Die 87 km² große Insel, auf der sich inzwischen eine niederländische Festung befindet, wird im Juni 1633 von Spaniern besetzt, und dort werden französische und niederländische Kriegsgefangene inhaftiert. Die vertreiben die Spanier und im Vertrag von Concordia wird, am 23. März 1648, die Insel unter Frankreich und den Niederlanden aufgeteilt, eine Art Vorlauf zum Westfälischen Frieden.

Beide Länder sind angezogen vom Salz der Insel. Salz ist zu der Zeit kostbar. Das ist in der Heimat verstaut im Kasten der Ofenbank, Oma sitzt drauf und hütet es: "Salz verstreuen bringt Ärger!"

Wie Frankreich an 53 km² des nördlichen Gebietes kommt und die Niederländer an nur 34 km² des südlichen, wird gern berichtet. Die Deportierten bestimmen zwei Läufer, die stehen Rücken an Rücken, laufen los, rund um die Ufer der Insel, und dort, wo sie sich treffen, soll die Grenze gezogen werden. Die einen sagen, der französische Läufer hätte dem Niederländer 'ne Wasserflasche gegeben, die nicht Wasser, sondern Gin enthielt, die anderen, der französische Läufer hätte eine Abkürzung gewählt. So wird der Teil Frankreichs größer als der der Kaaskoppen. Frankreich ist immer für einen Betrug gut.

"Vertrag über den sich hinziehenden französisch-niederländischen Grenzkonflikt Saint-Martin"
Akkoord over slepend Frans-Nederlands grensconflict Sint Maarten, anp, 

2014 kommt es zu ernsten Zerwürfnissen der beiden EU-Mitglieder über die Grenze auf der Insel. Sogar die UNO soll eingeschaltet werden. 2017 gibt's den verheerenden Hurrikan Irma. Aber die Verhandlungen kommen heute mit der Unterzeichnung eines Vertrages zum glücklichen Ende. Es geht um die Milliarden Euro und Dollar an Einkünften aus dem Tourismus, und da zählt jeder Quadratmeter.


Ein von den Niederländern 2016 in der Oyster Bay im Osten der Insel, gebautes Restaurant liegt der Ansicht Frankreichs nach auf französischem Gebiet.

"Frankreich sorgt sich mehr um die Definition seiner Grenzen auf Saint-Martin, als ihren Schutz im Mutterland," meint Kommentator DidierLAGARDE, am 25/05/2023, 21:42 Uhr, zum Figaro-Artikel.

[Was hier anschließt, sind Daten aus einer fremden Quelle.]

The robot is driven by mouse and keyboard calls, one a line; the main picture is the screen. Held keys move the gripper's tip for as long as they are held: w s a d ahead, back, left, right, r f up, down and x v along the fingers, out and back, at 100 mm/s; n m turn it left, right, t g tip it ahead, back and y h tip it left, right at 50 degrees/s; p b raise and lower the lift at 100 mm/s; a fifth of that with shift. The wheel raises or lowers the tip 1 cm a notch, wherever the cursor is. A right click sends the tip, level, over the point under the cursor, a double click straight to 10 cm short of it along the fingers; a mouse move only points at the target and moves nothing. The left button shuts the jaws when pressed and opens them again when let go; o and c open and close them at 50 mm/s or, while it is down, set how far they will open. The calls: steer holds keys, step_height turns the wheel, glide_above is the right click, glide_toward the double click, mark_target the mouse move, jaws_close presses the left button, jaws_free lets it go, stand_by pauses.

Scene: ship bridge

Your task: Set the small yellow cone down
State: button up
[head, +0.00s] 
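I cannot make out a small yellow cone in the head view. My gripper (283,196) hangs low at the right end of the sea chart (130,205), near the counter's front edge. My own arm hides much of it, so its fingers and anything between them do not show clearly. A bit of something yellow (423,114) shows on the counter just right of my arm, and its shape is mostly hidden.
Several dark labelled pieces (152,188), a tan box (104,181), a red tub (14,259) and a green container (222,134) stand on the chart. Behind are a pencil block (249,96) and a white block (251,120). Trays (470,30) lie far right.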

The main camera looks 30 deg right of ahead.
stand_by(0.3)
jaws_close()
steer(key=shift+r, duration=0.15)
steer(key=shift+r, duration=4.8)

Die Grenze zwischen den beiden Staaten ist 16 km lang. Landessprachen sind Französisch, Niederländisch und Englisch. Wikipedia, das für Saint Martin drei Beiträge anbietet, bringt wenig über die Ureinwohner der Insel, für Sint Maarten heißt es: "Die einheimische Bevölkerung besteht zum größten Teil aus Nachfahren niederländischer Siedler und aus Afrika entführter Sklaven."

Wer mehr wissen will, wen die Kolonialisten da vertreiben, der lese bitte "ein wenig Geschichte":

Saint-Martin, UN PEU D'HISTOIRE. Par Luis et Irma

Seit 3000 vor Christus gibt es über die Jahrhunderte dort Indianerkulturen aus Venezuela, Yucatan, abgelöst von solchen aus dem venezuelanisch-kolumbianischen Gebiet des Orinoko. "Aber diese autochtonen Völker wurden dezimiert im Laufe des ersten Jahrhunderts der spanischen Eroberung von Amerika. Saint-Martin beschleunigte in diesem Rahmen ihre Geschichte als ein Land, das ohne Unterlaß beeinflußt wurde durch die einander folgenden Anlandungen von Völkern."

Auf der Seeroute zwischen Amerika, Saint-Martin, Europa und Afrika schippert derweil die organisierte Kriminalität. Man spricht alle Sprachen. Es lebe der Wertewesten!